**SET TASK**
Of the material below, the lines to be retyped are those from the line containing "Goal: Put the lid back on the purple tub" through the line containing "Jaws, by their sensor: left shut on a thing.", inclusive; reproduce them exactly.

**THE RECORDS**
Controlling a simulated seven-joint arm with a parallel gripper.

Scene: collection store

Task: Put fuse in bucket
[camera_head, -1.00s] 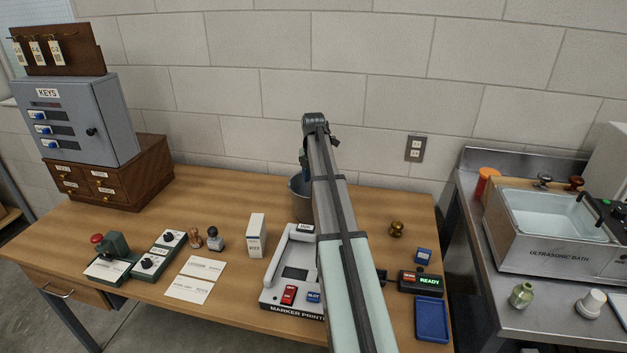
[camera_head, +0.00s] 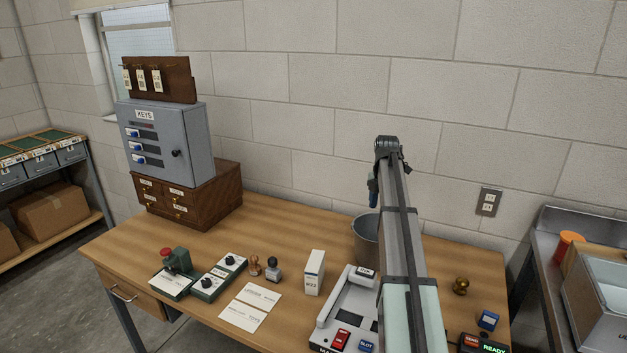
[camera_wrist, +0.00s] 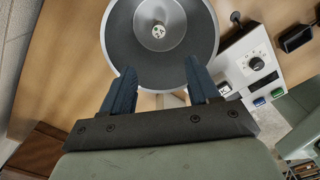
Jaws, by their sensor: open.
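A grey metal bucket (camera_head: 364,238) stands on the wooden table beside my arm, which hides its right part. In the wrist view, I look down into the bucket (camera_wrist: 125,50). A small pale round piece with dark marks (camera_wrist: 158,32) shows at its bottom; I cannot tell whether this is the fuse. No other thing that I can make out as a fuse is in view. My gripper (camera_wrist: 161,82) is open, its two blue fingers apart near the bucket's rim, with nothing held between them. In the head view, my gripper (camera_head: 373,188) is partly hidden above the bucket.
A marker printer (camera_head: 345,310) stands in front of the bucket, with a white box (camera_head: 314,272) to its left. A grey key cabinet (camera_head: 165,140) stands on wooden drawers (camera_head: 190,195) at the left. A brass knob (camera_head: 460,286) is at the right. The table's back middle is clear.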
* * *
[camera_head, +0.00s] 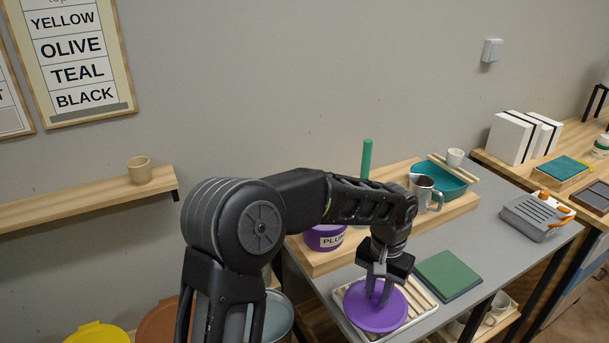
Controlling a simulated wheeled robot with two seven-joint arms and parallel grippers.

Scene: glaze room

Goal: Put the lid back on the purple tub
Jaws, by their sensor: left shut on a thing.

**THE SOLUTION**
Goal: Put the lid back on the purple tub
Jaws, by their sensor: left shut on a thing.

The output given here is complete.